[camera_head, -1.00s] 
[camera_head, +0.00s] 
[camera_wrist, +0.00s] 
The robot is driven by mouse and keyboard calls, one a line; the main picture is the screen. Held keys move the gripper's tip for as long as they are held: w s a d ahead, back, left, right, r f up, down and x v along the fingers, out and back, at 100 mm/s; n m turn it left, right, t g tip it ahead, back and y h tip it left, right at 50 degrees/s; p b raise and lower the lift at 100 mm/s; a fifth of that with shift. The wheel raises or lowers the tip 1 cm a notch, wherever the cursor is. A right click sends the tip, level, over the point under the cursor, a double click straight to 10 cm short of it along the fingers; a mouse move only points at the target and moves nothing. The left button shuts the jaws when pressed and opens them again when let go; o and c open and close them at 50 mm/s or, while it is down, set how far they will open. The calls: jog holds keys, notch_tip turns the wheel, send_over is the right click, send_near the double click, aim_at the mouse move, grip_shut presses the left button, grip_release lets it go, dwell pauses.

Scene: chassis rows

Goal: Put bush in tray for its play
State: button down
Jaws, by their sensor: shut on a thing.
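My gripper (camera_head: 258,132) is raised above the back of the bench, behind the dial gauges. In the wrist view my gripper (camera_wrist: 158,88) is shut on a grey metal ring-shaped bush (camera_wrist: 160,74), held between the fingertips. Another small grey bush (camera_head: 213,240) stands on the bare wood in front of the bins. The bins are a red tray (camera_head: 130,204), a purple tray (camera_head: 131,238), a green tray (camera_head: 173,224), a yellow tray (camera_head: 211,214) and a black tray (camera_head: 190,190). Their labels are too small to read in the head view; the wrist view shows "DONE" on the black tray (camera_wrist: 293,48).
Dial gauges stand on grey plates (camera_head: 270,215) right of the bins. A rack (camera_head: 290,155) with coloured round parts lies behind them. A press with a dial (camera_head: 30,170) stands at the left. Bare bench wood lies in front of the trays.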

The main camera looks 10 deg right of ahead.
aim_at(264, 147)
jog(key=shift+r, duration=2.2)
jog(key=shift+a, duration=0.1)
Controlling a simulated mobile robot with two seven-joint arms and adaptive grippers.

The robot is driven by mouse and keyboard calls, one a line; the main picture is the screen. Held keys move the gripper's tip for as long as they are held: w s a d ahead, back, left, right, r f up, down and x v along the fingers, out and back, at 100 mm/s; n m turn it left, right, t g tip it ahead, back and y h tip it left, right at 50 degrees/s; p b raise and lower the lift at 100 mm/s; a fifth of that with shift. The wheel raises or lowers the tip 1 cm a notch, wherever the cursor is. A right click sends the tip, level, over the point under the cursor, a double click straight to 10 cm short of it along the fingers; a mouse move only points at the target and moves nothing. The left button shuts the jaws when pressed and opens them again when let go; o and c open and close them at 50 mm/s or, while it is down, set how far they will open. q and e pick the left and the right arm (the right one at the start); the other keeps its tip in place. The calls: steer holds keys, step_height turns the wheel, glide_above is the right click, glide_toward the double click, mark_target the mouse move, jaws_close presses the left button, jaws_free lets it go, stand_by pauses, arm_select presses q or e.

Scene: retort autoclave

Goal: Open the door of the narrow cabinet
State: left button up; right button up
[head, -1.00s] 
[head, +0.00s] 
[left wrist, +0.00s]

=-=-=

• _Goal of the exercise_
Find every line that has "State" in it, then return those lines.

• _Exercise result_
State: button down
State: left button up; right button up

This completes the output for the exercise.